Because there's no way we can look at what’s happening in Africa and, if we're honest, conclude that deep down, we really accept that Africans are equal to us. Anywhere else in the world, we wouldn’t accept it. Look at what happened in South East Asia with the Tsunami. 150, 000 lives lost to that misnomer of all misnomers, “mother nature”. In Africa, 150,000 lives are lost every month. A tsunami every month. And it’s a completely avoidable catastrophe.

Bono's comments are infused with talk of God and references to scripture - especially the fact that poverty is mentioned in the Bible more than 2,100 times. His notion of justice being more important than charity strikes me as something that many American Christians are missing. I've written and read about poverty a lot, and it seems to me that the poor are too often considered "other." They are judged by different standards than we judge ourselves or our wealthier brothers and sisters. Christians think about doing things "to" or "for" the poor - this would be the charity that we're so good at - but there isn't solidarity with those who are less fortunate, there's seldom talk of being "with" the poor. Charity puts us above the poor - we are in a position of power when we have something they need. Justice puts us on equal footing with the poor - that's where we need to be.

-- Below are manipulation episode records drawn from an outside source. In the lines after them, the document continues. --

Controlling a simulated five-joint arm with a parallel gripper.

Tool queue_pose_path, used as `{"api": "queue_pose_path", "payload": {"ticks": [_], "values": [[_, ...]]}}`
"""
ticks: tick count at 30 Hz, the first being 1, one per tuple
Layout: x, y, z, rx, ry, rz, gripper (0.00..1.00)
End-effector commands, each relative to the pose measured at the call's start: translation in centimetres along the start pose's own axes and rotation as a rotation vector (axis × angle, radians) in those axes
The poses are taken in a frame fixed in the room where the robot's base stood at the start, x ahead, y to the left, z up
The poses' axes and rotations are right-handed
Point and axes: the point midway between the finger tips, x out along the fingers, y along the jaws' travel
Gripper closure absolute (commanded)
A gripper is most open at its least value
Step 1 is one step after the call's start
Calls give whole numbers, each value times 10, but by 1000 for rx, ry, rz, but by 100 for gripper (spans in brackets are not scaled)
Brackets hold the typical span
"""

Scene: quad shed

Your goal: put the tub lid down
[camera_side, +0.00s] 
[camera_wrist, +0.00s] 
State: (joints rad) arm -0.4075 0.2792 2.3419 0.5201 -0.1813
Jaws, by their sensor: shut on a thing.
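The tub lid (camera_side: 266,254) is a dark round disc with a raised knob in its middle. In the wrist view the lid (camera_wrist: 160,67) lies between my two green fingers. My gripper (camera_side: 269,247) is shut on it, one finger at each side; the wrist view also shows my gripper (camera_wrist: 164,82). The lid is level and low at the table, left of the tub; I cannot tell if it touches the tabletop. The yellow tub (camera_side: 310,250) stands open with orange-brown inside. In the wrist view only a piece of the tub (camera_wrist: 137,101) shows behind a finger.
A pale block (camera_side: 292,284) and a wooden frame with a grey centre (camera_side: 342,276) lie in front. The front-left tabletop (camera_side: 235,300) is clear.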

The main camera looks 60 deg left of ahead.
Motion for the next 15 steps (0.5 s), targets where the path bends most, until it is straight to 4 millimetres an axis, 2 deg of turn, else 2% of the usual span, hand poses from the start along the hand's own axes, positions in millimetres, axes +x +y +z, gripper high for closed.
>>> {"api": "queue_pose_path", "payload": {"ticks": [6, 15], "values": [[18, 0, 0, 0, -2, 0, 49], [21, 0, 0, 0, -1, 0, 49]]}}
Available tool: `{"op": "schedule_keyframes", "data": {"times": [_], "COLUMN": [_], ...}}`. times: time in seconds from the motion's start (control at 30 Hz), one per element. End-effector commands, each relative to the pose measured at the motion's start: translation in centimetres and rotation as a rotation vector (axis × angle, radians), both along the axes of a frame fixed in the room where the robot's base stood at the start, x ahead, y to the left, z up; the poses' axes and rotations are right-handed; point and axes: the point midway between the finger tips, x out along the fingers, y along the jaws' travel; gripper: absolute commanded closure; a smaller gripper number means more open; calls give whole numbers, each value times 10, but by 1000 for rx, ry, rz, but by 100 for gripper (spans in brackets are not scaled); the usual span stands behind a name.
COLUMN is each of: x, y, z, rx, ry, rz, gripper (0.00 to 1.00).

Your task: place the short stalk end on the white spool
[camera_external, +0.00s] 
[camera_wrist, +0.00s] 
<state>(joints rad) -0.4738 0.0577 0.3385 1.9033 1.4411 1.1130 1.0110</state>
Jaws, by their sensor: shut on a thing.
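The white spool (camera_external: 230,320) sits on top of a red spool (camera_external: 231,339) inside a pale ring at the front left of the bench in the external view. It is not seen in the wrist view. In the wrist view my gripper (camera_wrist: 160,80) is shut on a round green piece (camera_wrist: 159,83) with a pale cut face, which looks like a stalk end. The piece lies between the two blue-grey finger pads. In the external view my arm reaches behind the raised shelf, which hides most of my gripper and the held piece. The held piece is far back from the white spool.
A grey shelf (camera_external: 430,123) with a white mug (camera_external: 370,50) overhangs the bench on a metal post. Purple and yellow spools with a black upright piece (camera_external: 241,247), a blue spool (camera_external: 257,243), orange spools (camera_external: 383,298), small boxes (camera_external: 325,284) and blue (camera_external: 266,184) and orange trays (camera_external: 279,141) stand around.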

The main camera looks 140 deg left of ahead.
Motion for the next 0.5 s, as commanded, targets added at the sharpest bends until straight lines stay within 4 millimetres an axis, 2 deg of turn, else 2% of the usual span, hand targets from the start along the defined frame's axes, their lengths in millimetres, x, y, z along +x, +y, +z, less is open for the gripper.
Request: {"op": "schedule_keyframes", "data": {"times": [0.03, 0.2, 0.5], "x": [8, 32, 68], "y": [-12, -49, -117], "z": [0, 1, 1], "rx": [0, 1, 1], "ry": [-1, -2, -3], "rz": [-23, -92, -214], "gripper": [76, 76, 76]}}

When we see the poor - whether in Africa, America, or anywhere - as equals, as Bono suggests, it becomes harder to blame them for their own predicaments, to make excuses for why they don't deserve our help, to sit out on the sidelines. Justice is no longer about us giving handouts from our abundance; suddenly, it's about loving the poor the way God does, loving them as we love ourselves.

Yeah, we've got charity all figured out. Now let's think about what justice would look like.